* start Data provided *
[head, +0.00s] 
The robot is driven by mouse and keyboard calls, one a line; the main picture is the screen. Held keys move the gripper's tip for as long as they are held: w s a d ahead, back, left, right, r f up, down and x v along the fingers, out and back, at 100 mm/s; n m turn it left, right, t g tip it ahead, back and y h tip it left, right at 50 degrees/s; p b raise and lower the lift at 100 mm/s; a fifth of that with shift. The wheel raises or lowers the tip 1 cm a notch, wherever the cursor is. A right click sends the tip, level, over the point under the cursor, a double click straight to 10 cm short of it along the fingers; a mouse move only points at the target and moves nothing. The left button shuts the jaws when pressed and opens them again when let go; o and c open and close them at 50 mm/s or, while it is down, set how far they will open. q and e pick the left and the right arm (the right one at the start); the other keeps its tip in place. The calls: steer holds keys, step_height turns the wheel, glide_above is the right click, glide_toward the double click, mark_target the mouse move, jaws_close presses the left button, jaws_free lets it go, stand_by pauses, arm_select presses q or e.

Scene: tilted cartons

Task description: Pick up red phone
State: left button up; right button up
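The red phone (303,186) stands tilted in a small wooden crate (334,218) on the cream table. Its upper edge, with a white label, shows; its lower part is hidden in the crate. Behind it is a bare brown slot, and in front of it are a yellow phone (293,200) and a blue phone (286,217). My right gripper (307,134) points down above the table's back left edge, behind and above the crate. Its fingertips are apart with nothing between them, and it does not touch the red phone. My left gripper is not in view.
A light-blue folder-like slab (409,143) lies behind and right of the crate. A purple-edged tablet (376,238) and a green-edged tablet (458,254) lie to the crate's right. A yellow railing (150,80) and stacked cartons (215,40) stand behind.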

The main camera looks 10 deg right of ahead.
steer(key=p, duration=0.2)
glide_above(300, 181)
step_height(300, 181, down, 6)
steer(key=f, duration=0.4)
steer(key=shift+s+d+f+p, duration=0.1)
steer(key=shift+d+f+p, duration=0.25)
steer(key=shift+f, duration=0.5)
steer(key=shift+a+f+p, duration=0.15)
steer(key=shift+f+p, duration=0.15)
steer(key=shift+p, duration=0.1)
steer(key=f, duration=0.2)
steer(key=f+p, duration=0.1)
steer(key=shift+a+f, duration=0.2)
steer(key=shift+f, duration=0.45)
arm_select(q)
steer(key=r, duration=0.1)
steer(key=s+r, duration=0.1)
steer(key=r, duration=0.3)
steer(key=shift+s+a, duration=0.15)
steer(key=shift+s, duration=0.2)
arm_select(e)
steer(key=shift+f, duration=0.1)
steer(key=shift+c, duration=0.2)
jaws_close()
* end Data provided *
# What the exercise asks:
Transcribe the entire listing above precisely.

# Result below:
[head, +0.00s] 
The robot is driven by mouse and keyboard calls, one a line; the main picture is the screen. Held keys move the gripper's tip for as long as they are held: w s a d ahead, back, left, right, r f up, down and x v along the fingers, out and back, at 100 mm/s; n m turn it left, right, t g tip it ahead, back and y h tip it left, right at 50 degrees/s; p b raise and lower the lift at 100 mm/s; a fifth of that with shift. The wheel raises or lowers the tip 1 cm a notch, wherever the cursor is. A right click sends the tip, level, over the point under the cursor, a double click straight to 10 cm short of it along the fingers; a mouse move only points at the target and moves nothing. The left button shuts the jaws when pressed and opens them again when let go; o and c open and close them at 50 mm/s or, while it is down, set how far they will open. q and e pick the left and the right arm (the right one at the start); the other keeps its tip in place. The calls: steer holds keys, step_height turns the wheel, glide_above is the right click, glide_toward the double click, mark_target the mouse move, jaws_close presses the left button, jaws_free lets it go, stand_by pauses, arm_select presses q or e.

Scene: tilted cartons

Task description: Pick up red phone
State: left button up; right button up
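The red phone (303,186) stands tilted in a small wooden crate (334,218) on the cream table. Its upper edge, with a white label, shows; its lower part is hidden in the crate. Behind it is a bare brown slot, and in front of it are a yellow phone (293,200) and a blue phone (286,217). My right gripper (307,134) points down above the table's back left edge, behind and above the crate. Its fingertips are apart with nothing between them, and it does not touch the red phone. My left gripper is not in view.
A light-blue folder-like slab (409,143) lies behind and right of the crate. A purple-edged tablet (376,238) and a green-edged tablet (458,254) lie to the crate's right. A yellow railing (150,80) and stacked cartons (215,40) stand behind.

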The main camera looks 10 deg right of ahead.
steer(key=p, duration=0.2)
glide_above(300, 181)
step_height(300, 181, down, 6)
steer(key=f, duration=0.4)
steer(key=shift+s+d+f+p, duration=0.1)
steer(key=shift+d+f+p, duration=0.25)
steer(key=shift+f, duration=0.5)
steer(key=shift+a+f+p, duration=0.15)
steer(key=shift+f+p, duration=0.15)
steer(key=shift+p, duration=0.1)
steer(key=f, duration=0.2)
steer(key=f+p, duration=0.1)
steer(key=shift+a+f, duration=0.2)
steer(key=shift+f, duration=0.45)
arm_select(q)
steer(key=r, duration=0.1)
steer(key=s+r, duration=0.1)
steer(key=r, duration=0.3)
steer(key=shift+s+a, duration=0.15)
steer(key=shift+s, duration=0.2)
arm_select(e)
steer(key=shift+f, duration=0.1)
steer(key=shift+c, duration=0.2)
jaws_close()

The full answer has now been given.